Essa contaminação poderia provir de duas fontes: a) os gestores dos grandes bancos e fundos financeiros internacionais poderiam, para fazer em face de prejuízos sofridos com a desvalorização de seus ativos financeiros (US$ 5,2 trilhões apenas no mês de janeiro de 2008), tentar retirar recursos aplicados em países em desenvolvimento, como o Brasil, provocando uma fuga de capitais e de reservas e, em conseqüência, uma desvalorização descontrolada das nossas moedas; b) esses mesmos gestores poderiam, igualmente, realizar ataques especulativos a determinados países em desenvolvimento, retirando deles seus capitais, a fim de forçar seus bancos centrais a elevar as taxas de juros.

TURBULÊNCIA

No Brasil, desde que a crise estadunidense inaugurou-se no segundo semestre de 2007, tem havido uma ou outra turbulência na bolsa de valores (com destaque para o mês de janeiro de 2008, quando houve uma queda de 6,88% ao longo do mês - Cf. “Bolsa de SP deve reabrir com queda”. Folha de S.Paulo, 06.02.2008, p. B1 -, mas, no dia 20 de fevereiro, a bolsa já havia recuperado essa perda, enquanto o Dow Jones dos EUA permanecia com uma perda de 12% no ano), mas, até agora, não se registrou qualquer fuga de capitais. Ao contrário, nossas reservas aumentaram nesse período: entre o fim de outubro de 2007, quando a situação se agravou a nível mundial, e o fim de janeiro de 2008, nossas reservas cresceram quase US$ 20 bilhões, de US$ 167,8 bilhões para US$ 187,5 bilhões (Fonte: BCB. Disponível em: www.bcb.gov.br. Acesso em: 19.02.2008). No mês de janeiro, apesar de ter havido uma certa fuga de capital estrangeiro da bolsa de valores (R$ 4,85 bilhões. Cf. “Bolsa de SP...”), as reservas aumentaram em US$ 7,2 bilhões (fonte: BCB), revelando que, mesmo tendo saído da bolsa, os capitais não se evadiram do país. 

Mas, isso não significa que estejamos imunes a um eventual ataque especulativo ou à saída de capitais para cobrir prejuízos dos bancos e fundos nos países centrais. Só significa que o país está com mais “bala na agulha” para enfrentar uma situação como essa. Segundo Meirelles, “hoje, o saldo das contas externas brasileiras deixa claro que, mesmo numa situação de catástrofe internacional, teremos uma capacidade de resistência muito longa, suficiente para que o câmbio flutuante possa fazer os ajustes necessários sem pânico” (Cf. revista Época, cit.).

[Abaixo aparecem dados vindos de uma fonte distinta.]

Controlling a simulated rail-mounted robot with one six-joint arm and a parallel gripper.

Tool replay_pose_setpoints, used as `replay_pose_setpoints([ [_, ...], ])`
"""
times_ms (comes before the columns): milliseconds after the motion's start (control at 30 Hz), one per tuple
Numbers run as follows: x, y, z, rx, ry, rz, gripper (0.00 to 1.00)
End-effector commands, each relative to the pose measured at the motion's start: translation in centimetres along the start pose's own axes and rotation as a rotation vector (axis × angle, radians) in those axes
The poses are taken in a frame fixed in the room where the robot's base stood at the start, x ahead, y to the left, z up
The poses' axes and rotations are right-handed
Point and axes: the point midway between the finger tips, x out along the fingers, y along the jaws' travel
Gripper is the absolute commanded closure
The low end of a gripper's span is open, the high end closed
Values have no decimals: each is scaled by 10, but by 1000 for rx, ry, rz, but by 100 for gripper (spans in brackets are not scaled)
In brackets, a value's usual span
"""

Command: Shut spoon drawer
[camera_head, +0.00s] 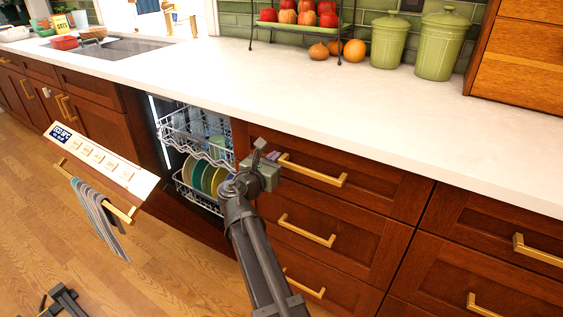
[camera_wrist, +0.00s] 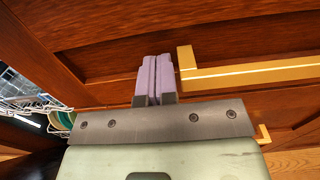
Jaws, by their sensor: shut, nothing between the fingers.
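The drawer fronts right of the dishwasher are reddish-brown wood with gold bar handles. The top drawer (camera_head: 375,190) appears flush with the cabinet; which drawer is the spoon drawer cannot be told. Its handle (camera_head: 312,171) is just right of my gripper (camera_head: 272,156). In the wrist view, my gripper (camera_wrist: 155,62) has its two lilac fingers together with nothing between them. The fingertips are at or very near the wood front, left of the gold handle (camera_wrist: 245,72). Whether they touch the wood cannot be told. The drawer's inside is hidden.
The dishwasher door (camera_head: 103,162) hangs open at left, with a striped towel (camera_head: 97,215) on its handle. Racks with plates (camera_head: 204,177) show inside. The white countertop (camera_head: 400,110) lies above the drawers, with green canisters (camera_head: 437,45) and a fruit stand farther back.

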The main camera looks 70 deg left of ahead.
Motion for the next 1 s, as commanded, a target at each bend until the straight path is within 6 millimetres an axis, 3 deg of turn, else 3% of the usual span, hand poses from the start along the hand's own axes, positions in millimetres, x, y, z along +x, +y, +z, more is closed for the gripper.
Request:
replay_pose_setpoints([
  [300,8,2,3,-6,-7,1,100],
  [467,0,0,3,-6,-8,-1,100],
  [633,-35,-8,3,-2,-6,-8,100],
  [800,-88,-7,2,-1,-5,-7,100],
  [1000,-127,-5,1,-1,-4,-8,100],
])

O presidente do BC tem razão ao afirmar que, “mesmo numa situação de catástrofe internacional, teremos uma capacidade de resistência muito longa”. O problema é que, para ele, o “ajuste” será promovido pelo “câmbio flutuante”, ou seja, pela ação dos especuladores internacionais sobre o comportamento da nossa taxa de câmbio. Ora, se houver uma fuga em massa de capitais, poderá haver uma rápida, forte e atabalhoada desvalorização do real. É óbvio que o real está muito valorizado e começa a prejudicar as exportações e a acelerar as importações, mas em nada ajuda a economia brasileira uma desvalorização muito rápida, forte e atabalhoada, pois isso poderia trazer a inflação de volta. Além disso, a tendência do próprio Meirelles, num quadro como esse, seria voltar a elevar a taxa de juros e o superávit primário para desestimular a saída de capitais e tentar bloquear o retorno da inflação. Esse tipo de “ajuste” significaria, na prática, torpedear o processo em curso de retomada do crescimento da economia.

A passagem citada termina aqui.